Books and Bunnes (and a squirrel)


8 am
                Very very late and time to get a move on. As in: eat breakfast, take my psillium, feed buns, take care of some laundry work, then get started with (or continue with) my efforts at going over the urine lab data. I went in to work yesterday and did some of it there, but I need to finish up and decided to stay here today and do it from here. Oh and I need to bring the car into the shop to get some noises checked out. So I might take it in, then walk into town and work at Raos or somewhere. And I’d like to meditate, which I might do pretty much immediately before anything else.
                Trouble is that I’ve been obsessively reading a book As Nature Made Him that was on the take it or leave it table at work. It is about a man David Reimer who as an infant had his penis removed after a botched circumcision, and he was then raised as a girl. Very unsuccessfully as it turns out, so then he finally decided to transition to male. It is a story I had actually read about in child psych class at NA State many years ago. And of course it is utterly fascinating on many levels and so I have been reading it non-stop. Sometimes I feel like when I get an obsession like that I should just go with it until I finish the book. Which I will soon but it is time to get a move on.
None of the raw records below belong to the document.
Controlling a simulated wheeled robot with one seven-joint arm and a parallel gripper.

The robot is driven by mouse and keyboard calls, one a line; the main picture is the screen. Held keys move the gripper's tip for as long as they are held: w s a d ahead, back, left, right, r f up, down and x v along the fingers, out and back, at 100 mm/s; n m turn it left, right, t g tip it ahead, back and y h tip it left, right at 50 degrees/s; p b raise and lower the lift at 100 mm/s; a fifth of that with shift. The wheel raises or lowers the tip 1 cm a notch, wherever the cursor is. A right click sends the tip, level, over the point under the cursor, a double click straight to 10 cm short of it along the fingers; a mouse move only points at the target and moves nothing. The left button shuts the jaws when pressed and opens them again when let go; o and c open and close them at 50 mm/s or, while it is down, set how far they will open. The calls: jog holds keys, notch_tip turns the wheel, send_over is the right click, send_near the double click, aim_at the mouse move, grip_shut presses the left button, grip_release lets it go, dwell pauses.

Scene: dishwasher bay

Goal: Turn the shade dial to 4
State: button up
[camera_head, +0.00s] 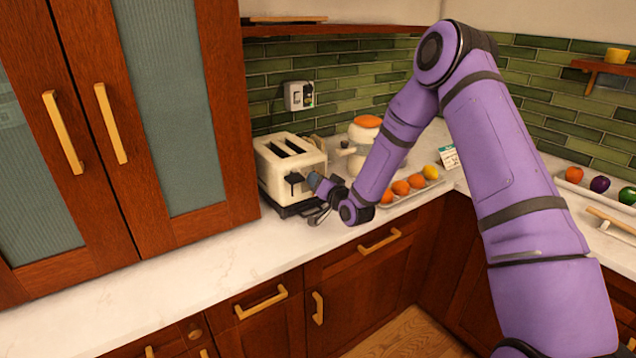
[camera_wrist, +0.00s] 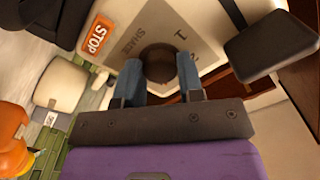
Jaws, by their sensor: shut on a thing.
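The cream toaster (camera_head: 268,168) stands on the counter with two slots on top and a dark lever (camera_head: 294,178) on its front. In the wrist view, the dark round shade dial (camera_wrist: 158,64) sits on a grey panel (camera_wrist: 140,30) marked SHADE, with a numeral 1 showing. My gripper (camera_wrist: 160,82) is shut on the dial, one blue finger on each side. The dial's pointer and its setting cannot be made out. In the head view, my gripper (camera_head: 318,188) is at the toaster's front, and the dial is hidden behind it.
An orange STOP button (camera_wrist: 98,37) is beside the dial, and the lever (camera_wrist: 272,45) is on the other side. The left counter (camera_head: 170,285) is clear.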

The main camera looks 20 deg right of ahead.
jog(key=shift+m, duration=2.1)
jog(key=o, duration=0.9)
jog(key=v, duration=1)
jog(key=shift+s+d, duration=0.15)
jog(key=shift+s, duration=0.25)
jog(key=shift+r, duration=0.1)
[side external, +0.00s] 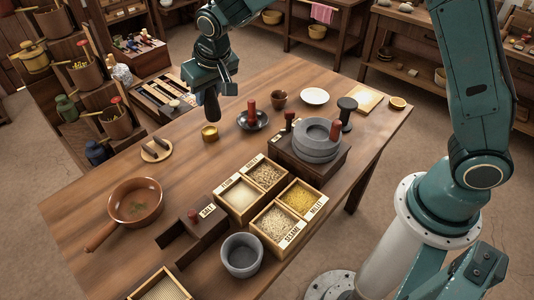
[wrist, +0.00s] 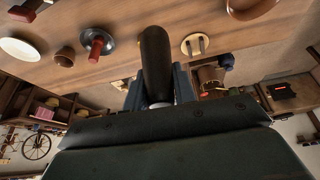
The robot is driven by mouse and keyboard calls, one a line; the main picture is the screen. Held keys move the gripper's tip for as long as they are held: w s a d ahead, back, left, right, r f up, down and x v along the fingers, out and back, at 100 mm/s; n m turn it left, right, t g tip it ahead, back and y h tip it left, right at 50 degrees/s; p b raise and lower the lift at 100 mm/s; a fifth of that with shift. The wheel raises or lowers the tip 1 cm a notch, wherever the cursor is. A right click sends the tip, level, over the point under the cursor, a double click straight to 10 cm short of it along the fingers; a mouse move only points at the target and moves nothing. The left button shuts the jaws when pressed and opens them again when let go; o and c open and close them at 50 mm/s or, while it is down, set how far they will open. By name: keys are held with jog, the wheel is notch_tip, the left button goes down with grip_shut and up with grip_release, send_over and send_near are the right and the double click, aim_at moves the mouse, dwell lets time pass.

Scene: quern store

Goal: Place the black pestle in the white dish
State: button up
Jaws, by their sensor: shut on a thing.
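My gripper (side external: 217,86) is shut on the black pestle (side external: 210,107), which hangs upright above the far side of the wooden table. The wrist view also shows the pestle (wrist: 155,58) between the fingers. The white dish (side external: 314,96) lies flat and empty on the table's far side, to the right of my gripper. It also shows at the left edge of the wrist view (wrist: 19,49).
A black bowl with a red pestle (side external: 251,112) and a brown cup (side external: 278,98) stand between my gripper and the dish. A dark spool-shaped piece (side external: 346,112), stone quern (side external: 316,147) and grain boxes (side external: 240,197) stand nearby.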

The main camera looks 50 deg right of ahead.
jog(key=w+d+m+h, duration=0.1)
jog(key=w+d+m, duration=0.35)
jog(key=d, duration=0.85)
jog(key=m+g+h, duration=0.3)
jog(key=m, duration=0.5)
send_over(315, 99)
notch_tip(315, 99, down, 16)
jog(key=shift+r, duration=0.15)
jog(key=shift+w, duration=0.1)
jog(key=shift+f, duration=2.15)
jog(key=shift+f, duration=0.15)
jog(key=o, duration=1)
                I am hoping I will also have time to do some bunny work today. A number of them need to be either plucked or at least cleaned up. Oh, here’s a funny story: I went out to feed them kind of late last night. It was dark, and I saw a bunny sized shape moving around on the walk way in front of the cages. Not sure it if was one of my bunnies or some wild critter, but soon discovered Bart’s empty cage, so that answered that. And the reason I left it open is another funny story… but to continue, I wasn’t worried about it, he was just hanging around nearby so I figured I would finish feeding everyone, then chase him down. I went along down the row of cages, and finally got to the last one. It is the big long low cage with the attached hut that I divided into two. There is one of the white babies in the long wire part, but no one in the hutch side, and both the wooden and wire doors to that part were open. I fed the white bunny and that is when I realized that Bart had jumped up into the other side of the cage! I guess he figured that was the best way to get his supper! Sure made it easier on me. As for why I forgot to close his cage – when I went out in the morning to feed, I found the traveling cage that I had used to transport Bathsheba to the fair on the ground on its side (so on top of the door) with a squirrel inside! Poor thing was jumping all over trying to get out, presumably he had gone in to get the bit of food lift in the food dish and the cage had fallen over onto the side with the door so he couldn’t get out! I called L out to see, then flipped it back over and he raced out and into the trees.
                So those have been my exciting adventures. Now time to meditate, eat, feed buns etc etc etc.